The ultimate accuracy of GPS is determined by the sum of several sources of error. Differential correction is required to reduce the error caused by atmospheric interference. This involves placing a GPS receiver on the ground in a known location acting as a static reference point; this is then utilized to identify errors in the satellite data. An error-correction message is transmitted to any other GPS receivers in the local area to correct their position solutions. This real-time differential correction requires radios to transmit the error-correction messages. Alternatively, postprocessed differential correction can be performed on a computer after the GPS data are collected.

Up until May 1, 2000, the U.S. government scrambled GPS signals for reasons of national security. This intentional signal degradation was called selective availability (SA). Because of SA, the positions computed by a single GPS receiver were in error by up to 100 m. Because of pressure from the civilian GPS user community and other reasons, the government agreed to remove SA.


The fully deployed GLONASS constellation is composed of 24 satellites in three orbital planes whose ascending nodes are 120 degrees apart (Glonass Information, 2003). Each satellite operates in circular 19,100-km orbits at an inclination angle of 64.8 degrees, and each satellite completes an orbit in approximately 11 hours and 15 minutes. The spacing of satellites in orbits is arranged so that a minimum of five satellites is in view to users worldwide. The GLONASS constellation provides continuous and global navigation coverage. Each GLONASS satellite transmits a radio-frequency navigation signal containing a navigation message for users. The first GLONASS satellites were launched into orbit in 1982; the deployment of the full constellation of satellites was completed in 1996, although GLONASS was officially declared operational on September 24, 1993. The system is complementary to the United States’ GPS, and both systems share the same principles in the data-transmission and -positioning methods. GLONASS is managed for the Russian Federation government by the Russian Space Forces, and the system is operated by the Coordination Scientific Information Center (KNIT) of the Ministry of Defense of the Russian Federation (SPACE and TECH, 2004)


GALILEO is the global navigation satellite system being developed by an initiative launched by the European Union and the European Space Agency (ESA). GALILEO will be fully operable by 2008, however, the signal transmission will start in 2005. This worldwide system will be interoperable with GPS and GLONASS, the two other global satellite navigation systems, providing a highly accurate, guaranteed global positioning service under civilian control. A user will be able to get a position with the same receiver from any of the satellites in any combination. GALILEO will deliver real-time positioning accuracy down to the meter range, which is unprecedented for a publicly available system.

It will guarantee availability of the service under all but the most extreme circumstances and will inform users within seconds of a failure of any satellite. This will make it suitable for applications where safety is crucial, such as running trains, guiding cars, and landing aircraft.

The fully deployed GALILEO system consists of 30 satellites (27 operational plus three active spares) positioned in three circular medium-earth-orbit (MEO) planes at an altitude of 23,616 km above the Earth, and with an inclination of the orbital planes of 56 degrees in reference to the equatorial plane.
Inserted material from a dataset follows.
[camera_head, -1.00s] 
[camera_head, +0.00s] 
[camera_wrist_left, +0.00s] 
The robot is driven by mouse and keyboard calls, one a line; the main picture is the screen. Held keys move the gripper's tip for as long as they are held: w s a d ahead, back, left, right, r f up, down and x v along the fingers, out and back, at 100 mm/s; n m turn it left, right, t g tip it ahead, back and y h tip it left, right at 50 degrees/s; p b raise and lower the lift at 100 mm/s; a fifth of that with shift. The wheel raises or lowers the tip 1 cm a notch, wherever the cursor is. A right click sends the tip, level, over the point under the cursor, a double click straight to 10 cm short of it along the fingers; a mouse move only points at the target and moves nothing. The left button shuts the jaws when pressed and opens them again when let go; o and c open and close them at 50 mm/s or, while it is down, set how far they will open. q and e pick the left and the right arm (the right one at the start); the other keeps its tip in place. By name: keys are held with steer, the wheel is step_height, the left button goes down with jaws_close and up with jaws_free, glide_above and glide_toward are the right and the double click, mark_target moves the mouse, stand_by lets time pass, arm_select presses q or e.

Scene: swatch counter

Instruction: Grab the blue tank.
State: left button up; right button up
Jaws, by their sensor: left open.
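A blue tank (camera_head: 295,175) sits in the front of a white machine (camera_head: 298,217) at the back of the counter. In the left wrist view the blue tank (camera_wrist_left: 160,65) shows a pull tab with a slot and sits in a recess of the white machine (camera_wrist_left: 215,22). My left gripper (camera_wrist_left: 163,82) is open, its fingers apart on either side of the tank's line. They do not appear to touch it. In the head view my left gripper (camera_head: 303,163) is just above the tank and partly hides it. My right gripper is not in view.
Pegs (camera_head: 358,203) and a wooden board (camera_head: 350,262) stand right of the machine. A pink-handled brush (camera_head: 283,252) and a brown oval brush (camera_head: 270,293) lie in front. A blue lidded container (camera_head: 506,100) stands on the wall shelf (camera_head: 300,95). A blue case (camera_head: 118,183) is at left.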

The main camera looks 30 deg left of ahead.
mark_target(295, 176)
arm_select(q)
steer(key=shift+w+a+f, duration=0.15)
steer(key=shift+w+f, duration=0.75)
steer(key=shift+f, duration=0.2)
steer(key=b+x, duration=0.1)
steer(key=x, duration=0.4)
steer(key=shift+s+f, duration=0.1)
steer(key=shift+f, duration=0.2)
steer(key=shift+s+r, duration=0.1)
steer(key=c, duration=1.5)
GALILEO will provide a global search and rescue (SAR) function similar to the existing operational Cospas-Sarsat system. To do so, each satellite will be equipped with a transponder that is able to transfer the distress signals from the user transmitters to the rescue coordination center, which will then initiate the rescue operation. The system will also provide a signal to the user, informing him or her that the situation has been detected and that help is under way. This feature is new and is considered a major upgrade to the current two systems (DGET, 2004).

Negotiations with U.S. administration are currently focusing on the shared use of certain frequency bands, which will allow a combined GPS and GALILEO receiver that will be capable of computing signals from both constellations. This will provide for the best possible performance, accuracy, and reliability. However, since GALILEO will not be available before 2008, current GPS receivers will not be able to receive GALILEO signals.

The critical issue with the current implementation of GNSS for nonmilitary purposes is that some applications require the system to have special features. These features include service guarantee, liability of the service operator, traceability of past performance, operation transparency, certification, and competitive service performance in terms of accuracy and availability. These features do not currently exist in the current systems. New applications are appearing everyday in this huge market, which is projected to reach at least 1,750 million users in 2010 and 3,600 million in 2020 (ESA, 2004).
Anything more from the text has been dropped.